A Department of State report on religious freedom last month noted allegations of “violence by law enforcement authorities against members of religious minorities in multiple states”, including the flogging of Muslim men and demolitions of Muslim-owned homes and shops in India.
“We’ll continue to speak directly with our colleagues and counterparts in India regarding these concerns,” a senior US official told reporters on condition of anonymity before the release of the report.
“We’re continuing to encourage the government to condemn violence and hold accountable … all groups who engage in rhetoric that’s dehumanising towards religious minorities and all groups who engage in violence against religious communities.”
India has rejected US accusations of religious freedom violations.
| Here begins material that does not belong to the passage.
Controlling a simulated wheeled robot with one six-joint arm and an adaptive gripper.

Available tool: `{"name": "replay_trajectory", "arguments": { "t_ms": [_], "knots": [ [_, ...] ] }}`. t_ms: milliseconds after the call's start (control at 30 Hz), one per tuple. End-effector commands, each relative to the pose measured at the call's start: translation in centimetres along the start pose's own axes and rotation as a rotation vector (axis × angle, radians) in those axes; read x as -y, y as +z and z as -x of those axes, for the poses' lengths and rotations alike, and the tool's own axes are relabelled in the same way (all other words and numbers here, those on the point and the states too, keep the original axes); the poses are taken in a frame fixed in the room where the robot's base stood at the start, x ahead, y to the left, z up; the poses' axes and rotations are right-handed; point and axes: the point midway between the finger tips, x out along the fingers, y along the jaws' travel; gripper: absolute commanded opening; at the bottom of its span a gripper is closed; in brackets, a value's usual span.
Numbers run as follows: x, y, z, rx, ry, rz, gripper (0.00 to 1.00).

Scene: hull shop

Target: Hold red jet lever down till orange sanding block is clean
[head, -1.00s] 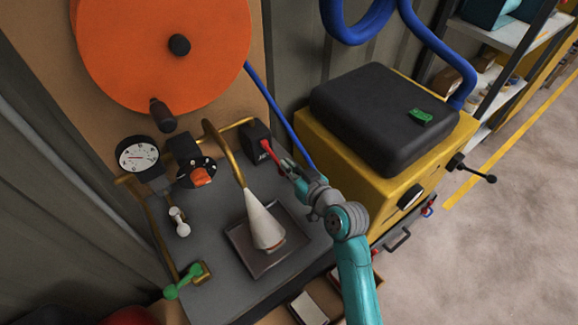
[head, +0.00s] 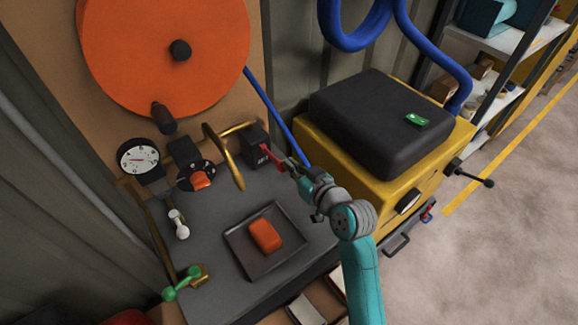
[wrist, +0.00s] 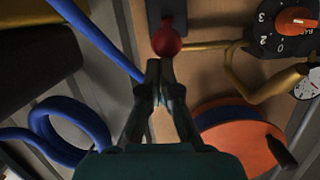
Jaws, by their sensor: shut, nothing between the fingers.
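The orange sanding block (head: 265,235) lies in a dark square tray (head: 243,257) on the grey bench. Its visible faces look evenly orange. The brass jet nozzle (head: 238,180) hangs above and behind it, with no spray coming out. The red jet lever (head: 273,157) sticks out from a black box (head: 256,143) at the back of the bench. My gripper (head: 284,168) is shut and empty at the lever's outer end. In the wrist view the lever's red round knob (wrist: 166,40) is just beyond my fingertips (wrist: 160,65); I cannot tell whether they touch.
A black-lidded yellow machine (head: 350,160) stands right of my arm. A dial gauge (head: 138,158), a selector with an orange knob (head: 201,180), and white (head: 179,224) and green (head: 182,283) handles are on the left. An orange reel (head: 160,50) hangs above.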

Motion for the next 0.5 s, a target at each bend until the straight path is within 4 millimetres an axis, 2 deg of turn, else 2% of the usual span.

The Indian American Muslim Council (IAMC), an advocacy group, last month voiced disappointment over the calls for Modi to address Congress.
“To fail to note Modi’s violent, anti-minority, authoritarian tendencies, and his corrupt mismanagement of the Indian economy, is not only to ignore the US government’s own findings but a strategic blunder with the potential to jeopardize global stability,” the group said in a statement.
Modi also has faced criticism over accusations of a crackdown on domestic political opponents.
Earlier this year, opposition figure Rahul Gandhi was expelled from the country’s parliament after he was convicted of defamation in Modi’s home state of Gujarat in relation to a 2019 campaign trail remark seen as an insult to the prime minister.